Do it once, quietly; grandstanding ruins the grace.
The Photo Freeze: Create a Social Token
After the clink, hold your glass beside the host’s and say, “Let’s freeze this angle for the ’gram,” then snap the shot yourself. You control lighting, caption, and tags, ensuring the host looks golden.
Post it within thirty minutes while energy is still high; delayed photos feel like afterthoughts.
The Exit Spark: Close the Night with a Last Toast
When the crowd thins, raise a final glass and say, “To the ones still here—may the cab line be short and the hangover shorter.” Ending on a laugh gives the night a punctuation mark and makes you the de-facto closer.

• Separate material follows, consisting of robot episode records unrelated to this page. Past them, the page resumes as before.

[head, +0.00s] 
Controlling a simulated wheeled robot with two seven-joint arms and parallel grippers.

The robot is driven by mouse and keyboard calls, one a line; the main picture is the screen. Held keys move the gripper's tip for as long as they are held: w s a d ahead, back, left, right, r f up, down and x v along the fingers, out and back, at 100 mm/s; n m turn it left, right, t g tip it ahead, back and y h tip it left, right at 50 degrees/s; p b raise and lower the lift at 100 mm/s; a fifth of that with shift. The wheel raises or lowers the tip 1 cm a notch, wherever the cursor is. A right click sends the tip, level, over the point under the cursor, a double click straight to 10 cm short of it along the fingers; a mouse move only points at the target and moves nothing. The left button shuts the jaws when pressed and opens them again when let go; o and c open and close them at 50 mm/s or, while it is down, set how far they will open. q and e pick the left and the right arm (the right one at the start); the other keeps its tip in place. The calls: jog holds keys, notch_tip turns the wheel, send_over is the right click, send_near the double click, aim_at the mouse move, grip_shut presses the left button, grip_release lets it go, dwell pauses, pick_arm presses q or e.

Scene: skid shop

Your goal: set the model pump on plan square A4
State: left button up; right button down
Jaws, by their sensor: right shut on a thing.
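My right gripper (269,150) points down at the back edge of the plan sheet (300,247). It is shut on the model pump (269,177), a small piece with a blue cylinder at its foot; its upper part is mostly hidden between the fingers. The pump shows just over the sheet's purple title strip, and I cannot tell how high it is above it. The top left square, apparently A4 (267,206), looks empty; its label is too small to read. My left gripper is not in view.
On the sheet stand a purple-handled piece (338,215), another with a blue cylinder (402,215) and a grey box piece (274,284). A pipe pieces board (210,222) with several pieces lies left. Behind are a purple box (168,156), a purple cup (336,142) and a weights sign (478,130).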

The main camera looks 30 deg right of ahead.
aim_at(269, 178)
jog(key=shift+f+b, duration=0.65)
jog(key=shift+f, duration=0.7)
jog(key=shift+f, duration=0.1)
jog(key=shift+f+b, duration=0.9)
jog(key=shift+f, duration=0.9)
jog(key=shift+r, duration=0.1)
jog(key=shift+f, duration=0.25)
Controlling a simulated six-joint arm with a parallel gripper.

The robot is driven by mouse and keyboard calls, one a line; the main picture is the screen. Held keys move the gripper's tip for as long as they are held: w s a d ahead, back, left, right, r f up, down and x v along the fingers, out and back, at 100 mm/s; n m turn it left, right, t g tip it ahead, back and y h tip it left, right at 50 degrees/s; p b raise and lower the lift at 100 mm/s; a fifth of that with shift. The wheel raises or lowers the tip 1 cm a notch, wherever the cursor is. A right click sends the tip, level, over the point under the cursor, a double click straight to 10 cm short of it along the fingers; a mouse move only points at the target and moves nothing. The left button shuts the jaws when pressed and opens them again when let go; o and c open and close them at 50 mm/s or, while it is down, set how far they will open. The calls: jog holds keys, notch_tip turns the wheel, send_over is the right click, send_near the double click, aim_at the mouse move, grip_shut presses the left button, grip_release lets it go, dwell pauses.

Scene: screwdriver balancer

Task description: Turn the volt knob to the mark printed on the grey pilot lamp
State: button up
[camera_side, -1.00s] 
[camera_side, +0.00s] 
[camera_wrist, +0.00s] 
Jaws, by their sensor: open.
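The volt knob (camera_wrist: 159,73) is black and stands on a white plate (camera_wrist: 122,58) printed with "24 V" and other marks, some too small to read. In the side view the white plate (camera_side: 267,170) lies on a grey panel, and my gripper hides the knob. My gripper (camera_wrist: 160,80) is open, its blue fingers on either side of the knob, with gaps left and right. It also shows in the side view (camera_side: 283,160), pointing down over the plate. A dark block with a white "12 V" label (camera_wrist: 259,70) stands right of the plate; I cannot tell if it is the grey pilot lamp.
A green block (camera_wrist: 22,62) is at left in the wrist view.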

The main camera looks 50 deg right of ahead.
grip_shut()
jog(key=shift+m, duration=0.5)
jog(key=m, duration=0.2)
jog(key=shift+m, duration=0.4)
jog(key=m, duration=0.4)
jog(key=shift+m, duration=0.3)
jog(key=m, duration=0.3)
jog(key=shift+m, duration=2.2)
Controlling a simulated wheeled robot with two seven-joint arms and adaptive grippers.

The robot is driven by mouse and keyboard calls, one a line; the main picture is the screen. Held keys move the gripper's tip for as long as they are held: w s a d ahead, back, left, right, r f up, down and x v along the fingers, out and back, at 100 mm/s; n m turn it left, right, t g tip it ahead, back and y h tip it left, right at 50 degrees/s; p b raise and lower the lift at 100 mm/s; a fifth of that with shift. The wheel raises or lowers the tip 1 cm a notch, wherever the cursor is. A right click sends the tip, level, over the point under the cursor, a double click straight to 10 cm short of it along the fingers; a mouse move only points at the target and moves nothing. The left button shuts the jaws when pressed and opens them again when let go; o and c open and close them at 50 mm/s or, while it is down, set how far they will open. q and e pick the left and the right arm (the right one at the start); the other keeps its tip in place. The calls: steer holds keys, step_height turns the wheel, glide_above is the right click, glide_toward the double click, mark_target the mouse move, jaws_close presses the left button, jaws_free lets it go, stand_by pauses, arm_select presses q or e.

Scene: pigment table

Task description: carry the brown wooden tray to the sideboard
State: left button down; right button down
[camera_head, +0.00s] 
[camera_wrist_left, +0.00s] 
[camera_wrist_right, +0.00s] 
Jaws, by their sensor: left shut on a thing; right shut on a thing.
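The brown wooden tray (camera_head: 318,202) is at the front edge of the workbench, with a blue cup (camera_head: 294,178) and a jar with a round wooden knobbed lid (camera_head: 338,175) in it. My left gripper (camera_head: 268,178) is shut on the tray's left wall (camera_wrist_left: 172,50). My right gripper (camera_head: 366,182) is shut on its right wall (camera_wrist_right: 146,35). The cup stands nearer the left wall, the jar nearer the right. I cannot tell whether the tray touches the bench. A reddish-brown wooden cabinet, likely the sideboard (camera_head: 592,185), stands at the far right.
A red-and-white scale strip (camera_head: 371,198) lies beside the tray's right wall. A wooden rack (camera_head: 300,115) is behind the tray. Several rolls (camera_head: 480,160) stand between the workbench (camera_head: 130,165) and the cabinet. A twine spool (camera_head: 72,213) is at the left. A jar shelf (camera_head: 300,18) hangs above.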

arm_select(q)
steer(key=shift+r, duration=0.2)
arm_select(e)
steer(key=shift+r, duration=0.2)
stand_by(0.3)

Leave within ninety seconds after the sip; lingering turns charm into limbo.
Micro-Calibration Cheat Sheet
Match glass height to the senior guest minus one centimeter—close enough to respect, low enough to avoid a power clash. If the liquid is champagne, angle the glass thirty degrees so the bubble stream catches light and looks expensive in photos.
Hold the stem, not the bowl; fingerprints fog the glass and subconsciously signal carelessness. Time your sip so you swallow just before the host speaks again; mid-sentence gulping erases sophistication.
Finally, exhale through your nose after sipping; it prevents the accidental sniff-snort that can shatter a polished moment.